La razón es que cuarenta años de ficción lo estaban consumiendo. Todos los placeres terrenales, la buena salud, la estabilidad familiar y las filantrópicas donaciones eran los frutos sembrados y recogidos por otra persona. Alguien que no era él. Se estaba bebiendo el champán de otro, con la mujer de otro y criándole a sus hijos. Los trajes no eran suyos pese a que, por alguna extraña razón, le sentaran como un guante.

El día en que la policía le detuvo, sólo se le permitió coger unos vaqueros, un par de camisetas y una gorra. De esta guisa se presentó ante el juez. Era la primera vez que no se sentía vestido con el traje nuevo del emperador, desde finales de los años sesenta. Por la prisión incondicional decretada fue conducido a su habitación; su primera habitación.
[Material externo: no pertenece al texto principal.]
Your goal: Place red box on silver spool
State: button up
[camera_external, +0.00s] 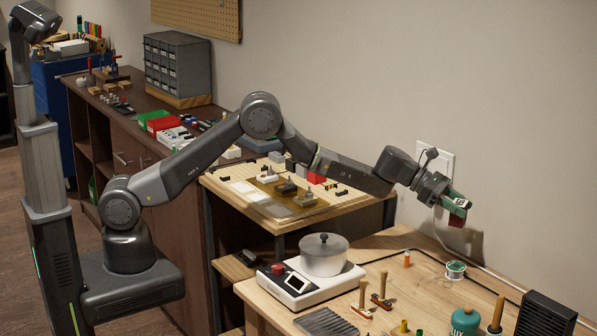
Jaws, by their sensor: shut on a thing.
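My gripper (456,208) is at the right, high over the wooden bench and close to the wall. It is shut on a small dark red box (457,220), which shows just under the green jaws. The jaws hide part of the box. Below it on the bench stands a small pale round spool with a green band (455,270); it looks like the silver spool, but it is too small to be sure. The box is well clear of it.
A silver pot (324,256) sits on a white heater (298,283) at the bench's left. An orange-capped bottle (407,259), wooden-handled tools (363,297), a teal canister (465,321) and a black ribbed block (543,316) stand nearby. A cable runs down the wall.

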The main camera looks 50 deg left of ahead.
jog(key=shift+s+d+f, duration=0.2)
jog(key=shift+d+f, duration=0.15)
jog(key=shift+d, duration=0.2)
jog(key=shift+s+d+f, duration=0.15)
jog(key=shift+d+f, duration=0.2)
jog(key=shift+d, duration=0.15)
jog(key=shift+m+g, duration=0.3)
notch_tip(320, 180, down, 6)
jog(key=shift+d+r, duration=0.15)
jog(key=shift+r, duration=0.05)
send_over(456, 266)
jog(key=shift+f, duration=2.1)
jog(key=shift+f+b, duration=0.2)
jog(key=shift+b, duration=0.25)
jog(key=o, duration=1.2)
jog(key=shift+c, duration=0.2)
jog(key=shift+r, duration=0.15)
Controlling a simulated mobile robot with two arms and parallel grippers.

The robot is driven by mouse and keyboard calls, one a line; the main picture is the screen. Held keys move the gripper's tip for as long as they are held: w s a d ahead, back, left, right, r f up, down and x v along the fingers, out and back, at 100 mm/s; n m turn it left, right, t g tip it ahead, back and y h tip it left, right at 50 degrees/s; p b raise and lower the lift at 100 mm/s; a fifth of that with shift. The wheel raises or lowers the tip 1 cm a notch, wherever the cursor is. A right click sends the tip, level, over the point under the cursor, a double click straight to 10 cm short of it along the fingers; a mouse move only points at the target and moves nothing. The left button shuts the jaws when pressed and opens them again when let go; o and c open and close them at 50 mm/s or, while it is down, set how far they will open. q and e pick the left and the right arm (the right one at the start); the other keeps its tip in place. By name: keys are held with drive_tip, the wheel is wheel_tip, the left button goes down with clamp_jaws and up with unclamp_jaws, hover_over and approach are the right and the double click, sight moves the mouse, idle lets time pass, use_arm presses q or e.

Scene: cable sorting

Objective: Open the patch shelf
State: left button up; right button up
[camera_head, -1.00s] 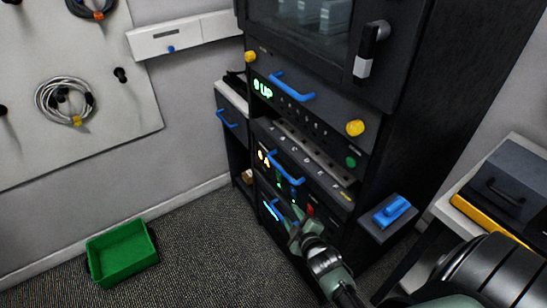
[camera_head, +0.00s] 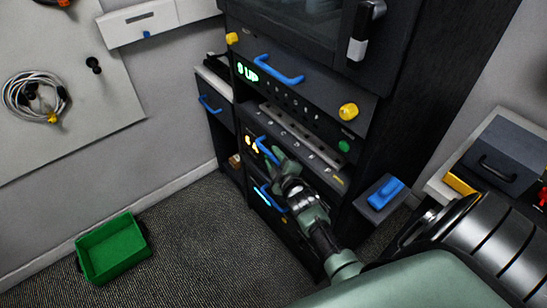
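The dark equipment cabinet (camera_head: 318,108) has several fronts with blue handles. A slotted, lettered patch panel (camera_head: 300,132) sits in its middle, partly pulled out or protruding. The front below it shows a lit yellow label and has a blue handle (camera_head: 265,150). A lower front has another blue handle (camera_head: 270,198). My right gripper (camera_head: 280,168) is at the cabinet, close to the middle handle and above the lower one. Its fingers are small and overlap the fronts, so their opening and any contact cannot be told. My left gripper is not in view.
A green bin (camera_head: 112,248) stands on the floor at the left. A blue object on a small side ledge (camera_head: 381,193) is right of the gripper. A grey case (camera_head: 503,158) sits on a table at the right. A coiled cable (camera_head: 35,97) hangs on the wall board.

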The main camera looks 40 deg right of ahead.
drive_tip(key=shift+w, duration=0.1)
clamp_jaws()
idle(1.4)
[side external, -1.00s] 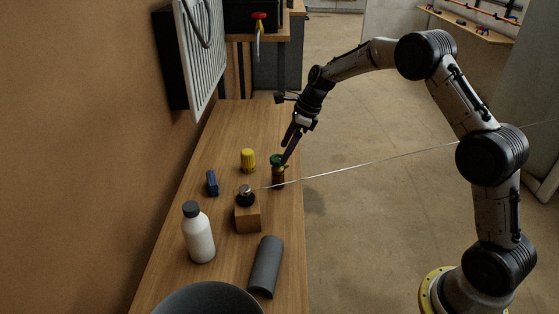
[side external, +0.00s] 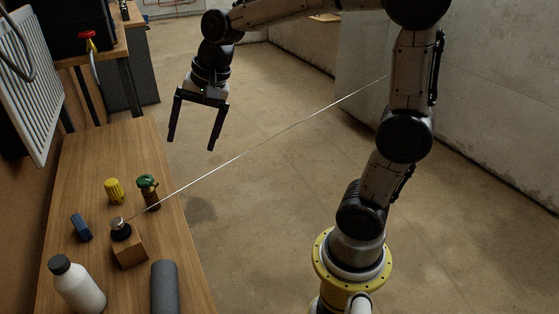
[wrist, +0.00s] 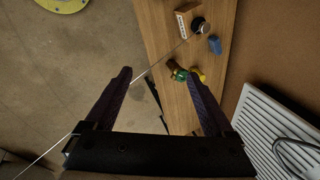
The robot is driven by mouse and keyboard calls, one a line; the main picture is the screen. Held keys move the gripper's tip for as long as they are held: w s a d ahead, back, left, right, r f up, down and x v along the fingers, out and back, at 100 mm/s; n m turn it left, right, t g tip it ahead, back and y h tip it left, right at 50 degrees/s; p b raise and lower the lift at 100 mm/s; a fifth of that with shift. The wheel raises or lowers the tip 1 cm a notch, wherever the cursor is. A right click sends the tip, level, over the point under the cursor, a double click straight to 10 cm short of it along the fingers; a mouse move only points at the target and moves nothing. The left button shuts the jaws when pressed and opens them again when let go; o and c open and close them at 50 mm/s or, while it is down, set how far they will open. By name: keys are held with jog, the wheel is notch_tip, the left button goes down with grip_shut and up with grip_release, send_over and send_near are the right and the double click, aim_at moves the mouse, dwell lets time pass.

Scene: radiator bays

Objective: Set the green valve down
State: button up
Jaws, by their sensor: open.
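The green valve (side external: 147,181), a green cap on a brass-brown body, stands on the wooden bench near its right edge. It also shows in the wrist view (wrist: 178,73), between and beyond the fingertips. My gripper (side external: 191,143) is open and empty, with its fingers spread wide. It hangs up and to the right of the valve, clear of it and past the bench's right edge in the side view. In the wrist view both fingers of my gripper (wrist: 161,80) show with nothing held between them.
On the bench (side external: 95,160) are a yellow knob (side external: 115,191), a blue piece (side external: 81,227), a wooden block (side external: 130,250) with a dark-based metal knob, a white bottle (side external: 78,285) and a grey cylinder (side external: 164,288). A thin line runs from the block across the room. A radiator (side external: 30,85) hangs left.

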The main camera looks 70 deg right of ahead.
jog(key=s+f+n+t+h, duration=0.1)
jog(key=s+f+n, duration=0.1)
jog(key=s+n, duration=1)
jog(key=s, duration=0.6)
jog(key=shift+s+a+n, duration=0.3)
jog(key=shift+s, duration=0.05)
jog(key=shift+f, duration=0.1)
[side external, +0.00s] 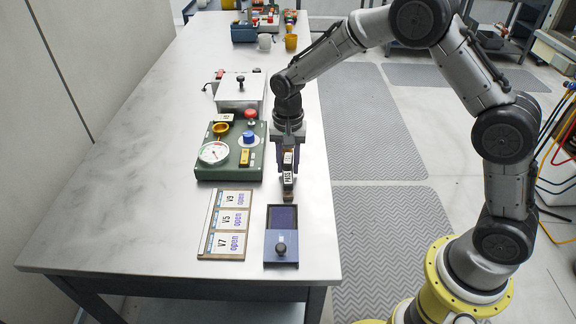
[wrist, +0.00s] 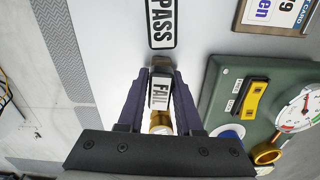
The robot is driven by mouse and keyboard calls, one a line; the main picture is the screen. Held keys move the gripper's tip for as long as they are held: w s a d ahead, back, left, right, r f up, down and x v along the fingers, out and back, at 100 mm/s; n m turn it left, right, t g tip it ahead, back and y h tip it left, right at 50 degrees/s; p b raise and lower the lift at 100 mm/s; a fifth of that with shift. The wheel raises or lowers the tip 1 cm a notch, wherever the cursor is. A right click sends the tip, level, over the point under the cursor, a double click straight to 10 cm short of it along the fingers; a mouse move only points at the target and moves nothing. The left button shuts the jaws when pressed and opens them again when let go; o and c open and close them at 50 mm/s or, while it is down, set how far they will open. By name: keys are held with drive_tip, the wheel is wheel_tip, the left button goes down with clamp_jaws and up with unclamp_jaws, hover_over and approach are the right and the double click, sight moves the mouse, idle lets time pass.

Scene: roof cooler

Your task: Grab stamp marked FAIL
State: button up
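The stamp marked FAIL (wrist: 159,93) stands upright between the two purple fingers of my gripper (wrist: 161,85) in the wrist view, its brass-coloured top toward the wrist. The fingers flank it on both sides and look spread, with narrow gaps; I cannot see clear contact. In the side external view my gripper (side external: 288,158) points down near the table's right edge, with the FAIL stamp mostly hidden between the fingers.
A green panel (side external: 208,168) with a gauge, knobs and a yellow switch sits close left of my gripper. A blue ink pad box (side external: 282,249) and a board of V9, V5, V7 cards (side external: 206,246) lie in front. A metal box (side external: 232,96) stands behind. The table's left side is clear.

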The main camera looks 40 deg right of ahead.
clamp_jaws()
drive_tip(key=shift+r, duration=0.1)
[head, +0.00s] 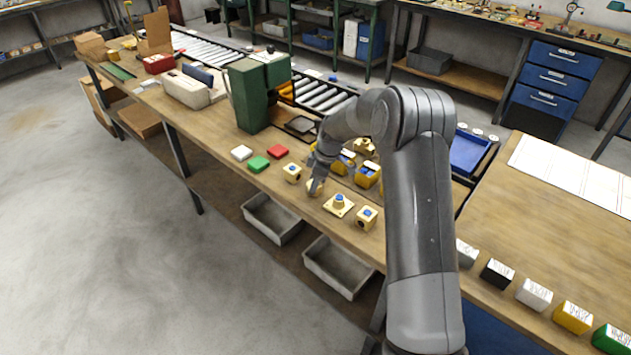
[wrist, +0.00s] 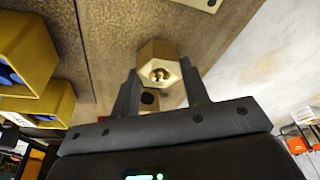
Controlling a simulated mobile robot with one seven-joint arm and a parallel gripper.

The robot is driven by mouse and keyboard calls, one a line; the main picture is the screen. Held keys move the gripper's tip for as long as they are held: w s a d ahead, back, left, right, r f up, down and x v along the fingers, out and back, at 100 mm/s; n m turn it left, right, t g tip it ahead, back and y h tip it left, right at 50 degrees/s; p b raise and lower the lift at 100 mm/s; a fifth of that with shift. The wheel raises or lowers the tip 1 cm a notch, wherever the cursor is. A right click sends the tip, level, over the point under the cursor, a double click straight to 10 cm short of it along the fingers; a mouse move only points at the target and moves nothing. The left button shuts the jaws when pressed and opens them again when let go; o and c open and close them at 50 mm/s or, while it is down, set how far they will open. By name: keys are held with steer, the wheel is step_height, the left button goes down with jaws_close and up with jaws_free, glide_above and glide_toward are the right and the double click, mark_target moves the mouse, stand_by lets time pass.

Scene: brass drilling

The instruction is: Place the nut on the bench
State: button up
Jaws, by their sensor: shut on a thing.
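My gripper (head: 316,184) is low over the front part of the wooden bench (head: 225,130), between a brass block with a dark hole (head: 292,172) and a brass plate with a blue-topped knob (head: 339,205). In the wrist view its two dark fingers (wrist: 160,97) are closed on the brass hex nut (wrist: 160,66), which has a round bore facing the camera. In the head view the nut shows only as a small brass patch at the fingertips, partly hidden. Whether it touches the bench is unclear.
Another brass block (head: 366,218) stands right of the plate. Yellow bins (head: 367,175) with blue contents stand behind. White (head: 241,153), green (head: 258,164) and red (head: 278,151) pieces lie to the left. A green drill-like machine (head: 252,95) stands farther back. Bare wood shows between these items.

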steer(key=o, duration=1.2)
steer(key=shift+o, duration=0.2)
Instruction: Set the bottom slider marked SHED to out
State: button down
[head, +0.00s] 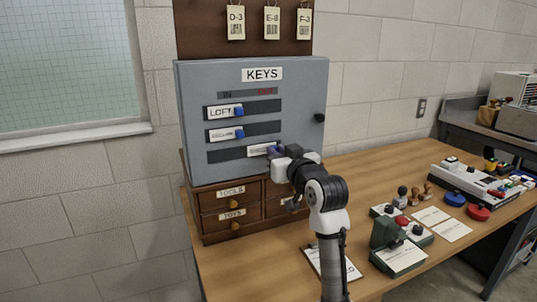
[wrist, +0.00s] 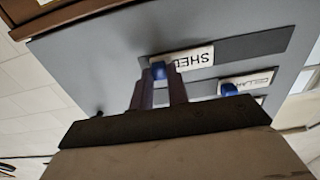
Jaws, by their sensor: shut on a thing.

Volvió a sentirse vivo y libre entre las rejas de la cárcel metropolitana de Nueva York.

Qué terrible condena debe ser estar prisionero de uno mismo, o de otra persona que eres tú, cuando la amenaza de cincuenta años de cárcel es una liberación.

El 16 de junio recibirá su sentencia definitiva, después de haber renunciado a defenderse, una condena firme a ser libre en prisión. Qué paradoja.

Una cárcel no es sólo un recinto con frases arañadas en las paredes húmedas de un calabozo mientras esperas que se te tome declaración. Una cárcel puede tomar las más diversas formas. La riqueza, la fama o incluso la felicidad pueden llegar a ser una tragedia. Basta con que, en el fondo, en tu interior existan motivos que te hagan sentir la pieza cuadrada que quiere entrar por el agujero redondo.

Debe ser frustrante perderlo todo a los 70 años. Salvo que, el mismo día que pierdes todo y no te queda nada, de repente vuelvas a ser.
Una fantástica realidad, que a Bernardo le dio risa.